» **WHAT YOU NEED TO DO**:
Below are some records. Copy every line in them that holds "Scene".

» **SUPPLIED INFORMATION**:
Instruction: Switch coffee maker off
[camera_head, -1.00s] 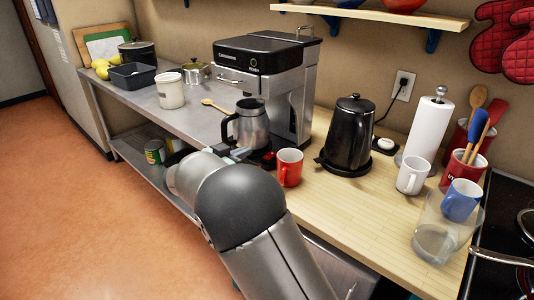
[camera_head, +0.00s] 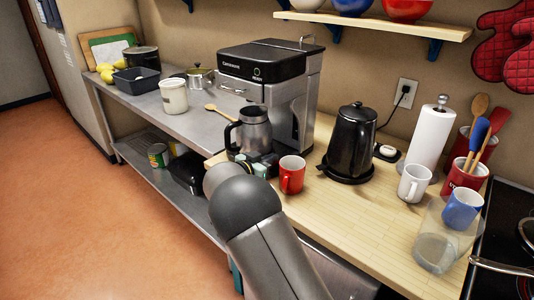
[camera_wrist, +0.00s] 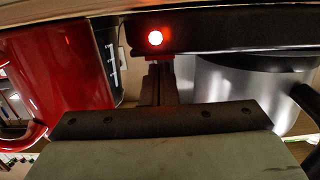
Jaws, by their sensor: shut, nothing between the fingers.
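The coffee maker (camera_head: 265,62) stands on the counter against the wall, silver with a black top. Its steel carafe (camera_head: 254,133) with a black handle sits at its front; the carafe body also shows in the wrist view (camera_wrist: 235,100). In the wrist view a round red light (camera_wrist: 155,38) glows on the machine's dark base (camera_wrist: 230,36). My gripper (camera_wrist: 158,72) is shut and empty, its fingertips just below the red light; contact cannot be told. In the head view my gripper (camera_head: 258,163) is low beside the carafe, partly hidden by my arm.
A red mug (camera_head: 292,174) stands close to the right of my gripper; it looms at left in the wrist view (camera_wrist: 60,75). A black kettle (camera_head: 351,142) is farther right. A wooden spoon (camera_head: 222,112) lies left of the machine.

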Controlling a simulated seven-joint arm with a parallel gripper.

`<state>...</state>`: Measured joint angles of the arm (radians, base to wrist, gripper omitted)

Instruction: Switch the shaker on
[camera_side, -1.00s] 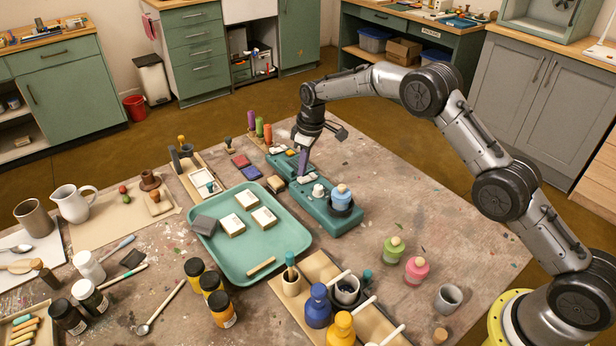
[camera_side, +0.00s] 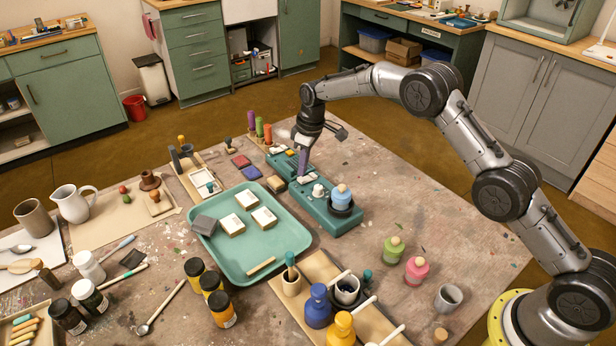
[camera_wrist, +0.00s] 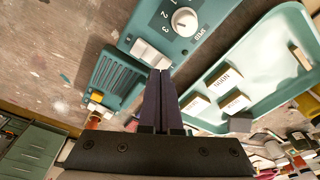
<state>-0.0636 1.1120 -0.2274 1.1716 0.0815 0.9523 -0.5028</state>
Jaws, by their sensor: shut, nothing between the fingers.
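The shaker (camera_side: 322,212) is a long teal unit on the table. A blue-capped jar (camera_side: 341,196) sits in the dark holder at its near end. A white speed knob (camera_side: 318,190) stands on its top and shows in the wrist view (camera_wrist: 184,22), with numbers beside it. The white rocker switch (camera_wrist: 148,54) lies beside the knob. My gripper (camera_side: 301,174) points down over the switch, its dark fingers shut and empty. In the wrist view the fingertips (camera_wrist: 161,72) are at the switch's edge; I cannot tell whether they touch it. They partly hide it in the side view.
A teal tray (camera_side: 233,268) with white labelled blocks lies to the left. A teal slotted unit (camera_wrist: 118,76) is close to the switch. Colored pigment sticks (camera_side: 260,128) stand behind. Green and pink bottles (camera_side: 393,250) stand at the near right. The table's right side is mostly clear.

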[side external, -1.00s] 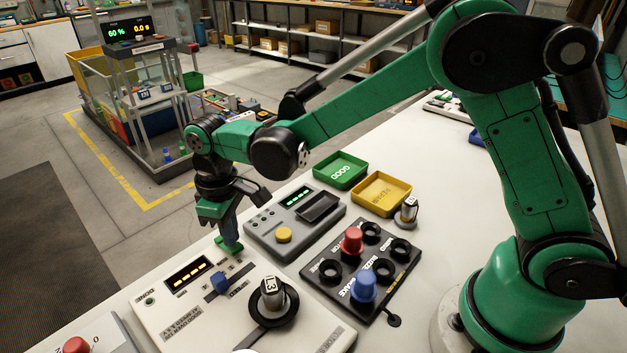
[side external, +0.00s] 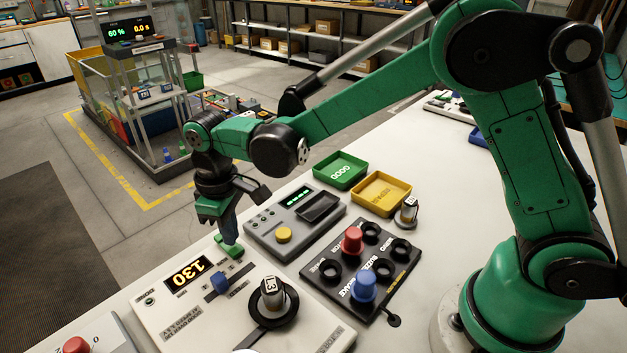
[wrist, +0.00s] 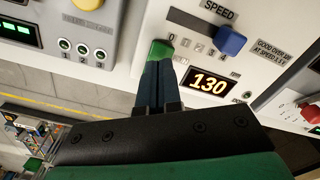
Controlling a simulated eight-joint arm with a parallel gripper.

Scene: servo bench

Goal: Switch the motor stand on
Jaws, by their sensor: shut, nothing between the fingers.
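The motor stand (side external: 205,318) is a white panel at the front left of the bench. Its display (side external: 188,274) reads 130 in lit orange digits, which also show in the wrist view (wrist: 209,86). My gripper (side external: 232,243) is shut and empty, pointing down at the green switch (side external: 223,241) on the panel's far edge. In the wrist view the closed fingertips (wrist: 160,64) meet or nearly meet the green switch (wrist: 161,47); I cannot tell whether they press it. A blue speed knob (side external: 220,281) sits beside the display. A part marked L3 (side external: 272,292) stands in a black round holder on the stand.
A grey tester (side external: 262,238) with a yellow button stands just beyond the motor stand. A black socket board (side external: 335,290) holds a red and a blue part. Green (side external: 340,170) and yellow (side external: 381,193) trays lie behind. A red button (side external: 76,346) is at the lower left.

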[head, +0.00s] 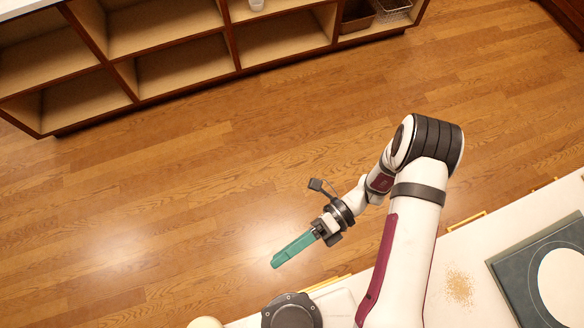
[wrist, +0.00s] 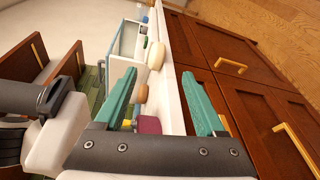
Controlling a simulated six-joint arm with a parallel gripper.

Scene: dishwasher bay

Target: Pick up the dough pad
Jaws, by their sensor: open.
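The likely dough pad (head: 509,281) is a flat, dark blue-grey sheet with a thin pale outline and a large white round area. It lies on the pale counter at the right of the head view, cut off by the frame edge. I cannot tell whether the white round is part of it. My gripper (head: 272,265) has teal fingers and hangs over the wood floor, well left of the pad and apart from it. In the wrist view my gripper (wrist: 160,78) is open, with nothing between its fingers. I cannot make out the pad there.
Tan crumbs (head: 459,288) lie on the counter left of the pad. Brass-handled cabinet doors (wrist: 225,55) line the counter front. A pale rounded thing (wrist: 156,55) and a glass-sided box (wrist: 125,42) stand along the counter. Open shelves (head: 180,70) stand across the clear floor.

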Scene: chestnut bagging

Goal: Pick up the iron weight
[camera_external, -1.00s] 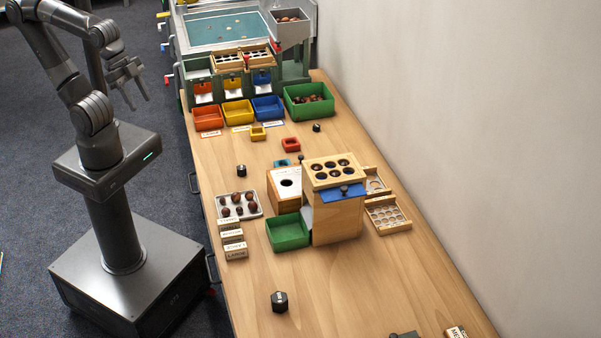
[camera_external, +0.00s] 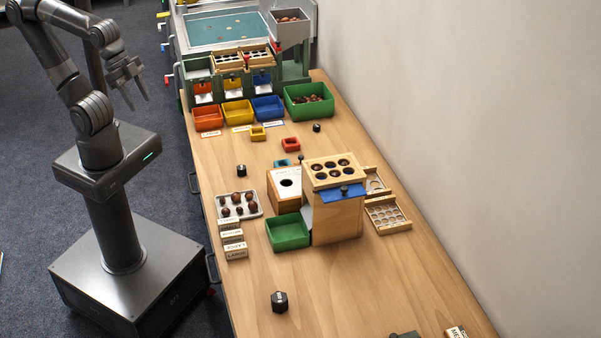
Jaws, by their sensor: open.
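Three small dark weights stand on the wooden table. The largest-looking black weight (camera_external: 280,301), with a pale mark on its side, stands near the front of the table. A smaller dark weight (camera_external: 241,170) stands near the left edge, behind the chestnut tray. Another small dark weight (camera_external: 316,127) stands farther back, in front of the green bin. I cannot tell from their look which is iron. My gripper (camera_external: 138,101) is open and empty, raised left of the table with its fingers pointing down, apart from all the weights.
A wooden box with round holes (camera_external: 338,215) stands mid-table, with a green tray (camera_external: 288,232) at its left. A chestnut tray (camera_external: 239,213) and label blocks (camera_external: 235,250) lie near the left edge. Coloured bins (camera_external: 237,112) line the back. The table's front part is mostly clear.

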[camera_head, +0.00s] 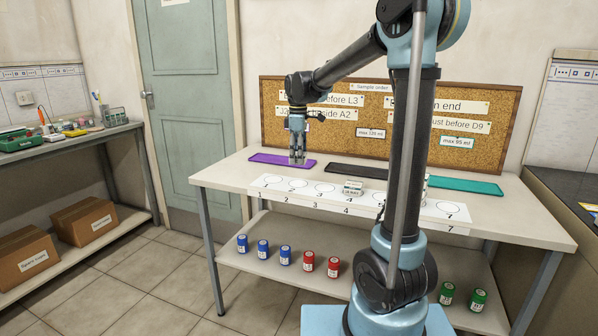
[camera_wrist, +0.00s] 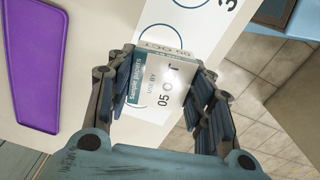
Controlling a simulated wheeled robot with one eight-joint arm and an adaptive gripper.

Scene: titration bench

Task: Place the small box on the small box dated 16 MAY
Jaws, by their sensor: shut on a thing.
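My gripper (camera_head: 298,158) hangs over the left part of the white bench, beside the purple mat in the head view. In the wrist view its fingers lie on both sides of a small white box (camera_wrist: 160,82), shut on it. No box showing a readable 16 MAY is in view.
A purple mat (camera_head: 270,159), a black mat (camera_head: 350,170) and a teal mat (camera_head: 470,187) lie along the bench's back. The numbered strip (camera_head: 300,196) runs along the front. Blue, red and green jars stand on the lower shelf (camera_head: 222,250). A corkboard (camera_head: 290,115) stands behind.

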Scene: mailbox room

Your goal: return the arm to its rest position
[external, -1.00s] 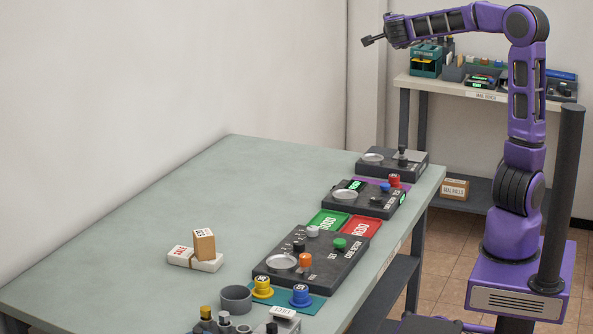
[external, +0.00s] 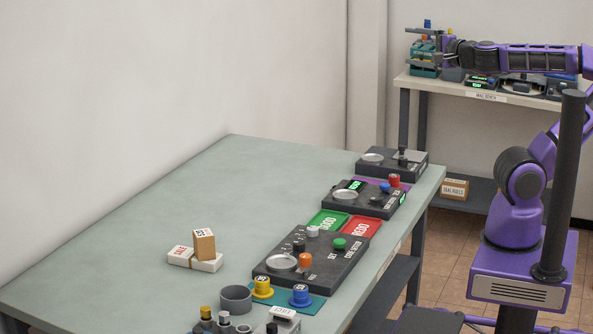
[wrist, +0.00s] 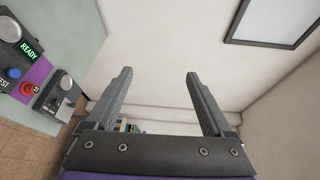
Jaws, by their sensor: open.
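My gripper (external: 424,47) is at the end of my purple arm, raised near the back wall. In the external view it appears in front of the back shelf's teal rack, well above the long table. In the wrist view its two grey fingers (wrist: 160,100) stand wide apart.
The long green-grey table (external: 150,215) carries black button consoles (external: 312,258) along its right side. A brown box (external: 203,244) rests on white packets (external: 180,257). The wall bench (external: 470,95) holds racks and devices. A framed panel (wrist: 280,20) hangs on the wall.

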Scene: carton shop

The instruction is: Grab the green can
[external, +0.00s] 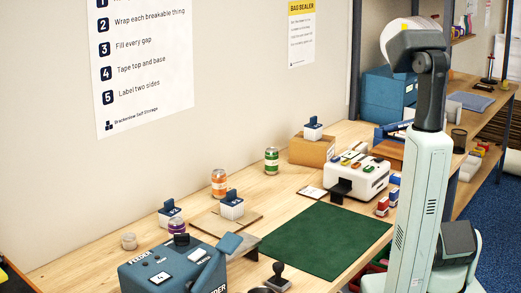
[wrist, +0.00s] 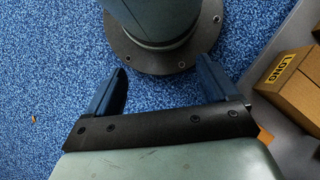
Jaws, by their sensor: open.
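The green can (external: 271,160) stands upright on the wooden bench near the wall, in the middle of the external view. It has a green label with a pale band. My gripper (wrist: 161,66) shows in the wrist view with its two dark blue fingers spread apart and nothing between them. It points down over the blue carpet and my own base, well away from the can. In the external view I cannot make out the fingers. The can does not show in the wrist view.
An orange can (external: 219,183) stands left of the green one. A cardboard box (external: 312,149) is close on its right, with a white machine (external: 356,178) beyond. A green mat (external: 325,240) lies clear in front. Cartons (wrist: 290,85) lie at right in the wrist view.

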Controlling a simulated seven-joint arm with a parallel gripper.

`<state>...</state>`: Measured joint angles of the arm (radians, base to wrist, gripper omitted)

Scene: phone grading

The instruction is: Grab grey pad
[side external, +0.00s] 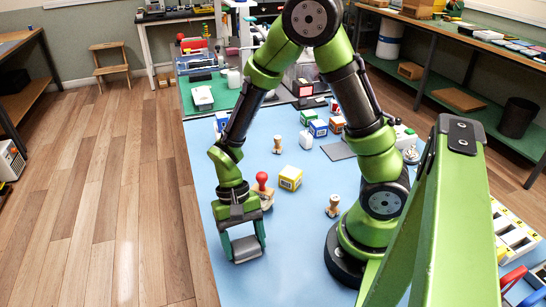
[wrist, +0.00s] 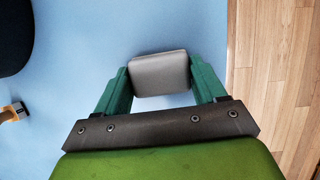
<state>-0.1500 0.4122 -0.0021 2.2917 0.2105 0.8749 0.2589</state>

» **RESULT FOR THIS TASK**:
Scene: servo bench
Scene: dishwasher bay
Scene: chestnut bagging
Scene: titration bench
Scene: mailbox room
Scene: carton shop
Scene: phone grading

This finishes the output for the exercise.